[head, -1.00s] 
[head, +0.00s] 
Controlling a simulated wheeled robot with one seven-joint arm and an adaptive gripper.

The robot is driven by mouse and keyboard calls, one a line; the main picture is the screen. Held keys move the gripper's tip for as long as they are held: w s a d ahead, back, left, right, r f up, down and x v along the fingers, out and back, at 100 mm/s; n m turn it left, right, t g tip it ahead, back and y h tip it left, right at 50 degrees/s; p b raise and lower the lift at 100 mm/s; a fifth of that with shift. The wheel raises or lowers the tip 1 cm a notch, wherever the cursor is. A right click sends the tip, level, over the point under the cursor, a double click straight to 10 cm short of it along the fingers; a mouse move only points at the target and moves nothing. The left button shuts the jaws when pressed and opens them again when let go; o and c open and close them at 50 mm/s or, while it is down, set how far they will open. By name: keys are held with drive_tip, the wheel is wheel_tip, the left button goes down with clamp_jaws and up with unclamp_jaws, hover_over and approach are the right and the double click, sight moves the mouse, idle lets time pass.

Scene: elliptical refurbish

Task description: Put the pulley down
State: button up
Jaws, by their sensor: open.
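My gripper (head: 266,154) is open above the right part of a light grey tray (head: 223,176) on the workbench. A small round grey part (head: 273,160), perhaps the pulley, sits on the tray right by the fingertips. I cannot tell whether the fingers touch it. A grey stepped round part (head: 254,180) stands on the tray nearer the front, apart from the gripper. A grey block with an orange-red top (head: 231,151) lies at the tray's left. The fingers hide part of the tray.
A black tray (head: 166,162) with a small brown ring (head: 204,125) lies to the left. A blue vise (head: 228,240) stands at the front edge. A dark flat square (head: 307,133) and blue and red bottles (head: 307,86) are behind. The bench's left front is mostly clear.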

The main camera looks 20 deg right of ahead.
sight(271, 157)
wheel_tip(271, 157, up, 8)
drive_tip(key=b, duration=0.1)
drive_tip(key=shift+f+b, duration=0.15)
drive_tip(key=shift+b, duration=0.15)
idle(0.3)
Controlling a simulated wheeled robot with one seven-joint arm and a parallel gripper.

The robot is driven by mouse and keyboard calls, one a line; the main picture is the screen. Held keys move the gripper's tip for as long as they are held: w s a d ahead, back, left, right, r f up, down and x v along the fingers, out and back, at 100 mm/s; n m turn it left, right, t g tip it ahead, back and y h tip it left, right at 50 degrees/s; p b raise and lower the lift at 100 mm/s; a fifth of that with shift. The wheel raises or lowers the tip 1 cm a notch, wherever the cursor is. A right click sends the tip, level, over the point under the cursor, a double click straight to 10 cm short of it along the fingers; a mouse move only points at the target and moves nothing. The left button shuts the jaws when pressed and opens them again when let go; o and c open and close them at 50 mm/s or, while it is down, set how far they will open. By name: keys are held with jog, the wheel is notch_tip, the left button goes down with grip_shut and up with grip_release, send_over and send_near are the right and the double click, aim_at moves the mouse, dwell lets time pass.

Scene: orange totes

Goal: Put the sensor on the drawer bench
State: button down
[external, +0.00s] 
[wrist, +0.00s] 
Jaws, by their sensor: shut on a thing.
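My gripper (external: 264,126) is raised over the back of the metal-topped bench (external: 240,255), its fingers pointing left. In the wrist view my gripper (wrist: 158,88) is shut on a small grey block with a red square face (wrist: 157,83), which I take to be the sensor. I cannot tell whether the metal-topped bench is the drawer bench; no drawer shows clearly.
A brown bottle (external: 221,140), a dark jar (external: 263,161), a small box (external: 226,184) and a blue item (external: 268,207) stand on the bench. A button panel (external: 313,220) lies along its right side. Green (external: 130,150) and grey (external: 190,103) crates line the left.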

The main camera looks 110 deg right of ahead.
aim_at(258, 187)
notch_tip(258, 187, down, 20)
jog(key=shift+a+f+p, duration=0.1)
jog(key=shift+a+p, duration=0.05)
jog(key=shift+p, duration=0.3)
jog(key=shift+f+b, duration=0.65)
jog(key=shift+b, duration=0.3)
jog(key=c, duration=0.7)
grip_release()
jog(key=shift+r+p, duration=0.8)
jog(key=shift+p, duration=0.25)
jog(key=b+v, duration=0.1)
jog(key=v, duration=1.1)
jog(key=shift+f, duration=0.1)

□ □ □ □ □ □ □

**Your goal**
Look for the word "Scene" in every line of the listing and copy the lines that have it.

**The output**
Scene: elliptical refurbish
Scene: orange totes

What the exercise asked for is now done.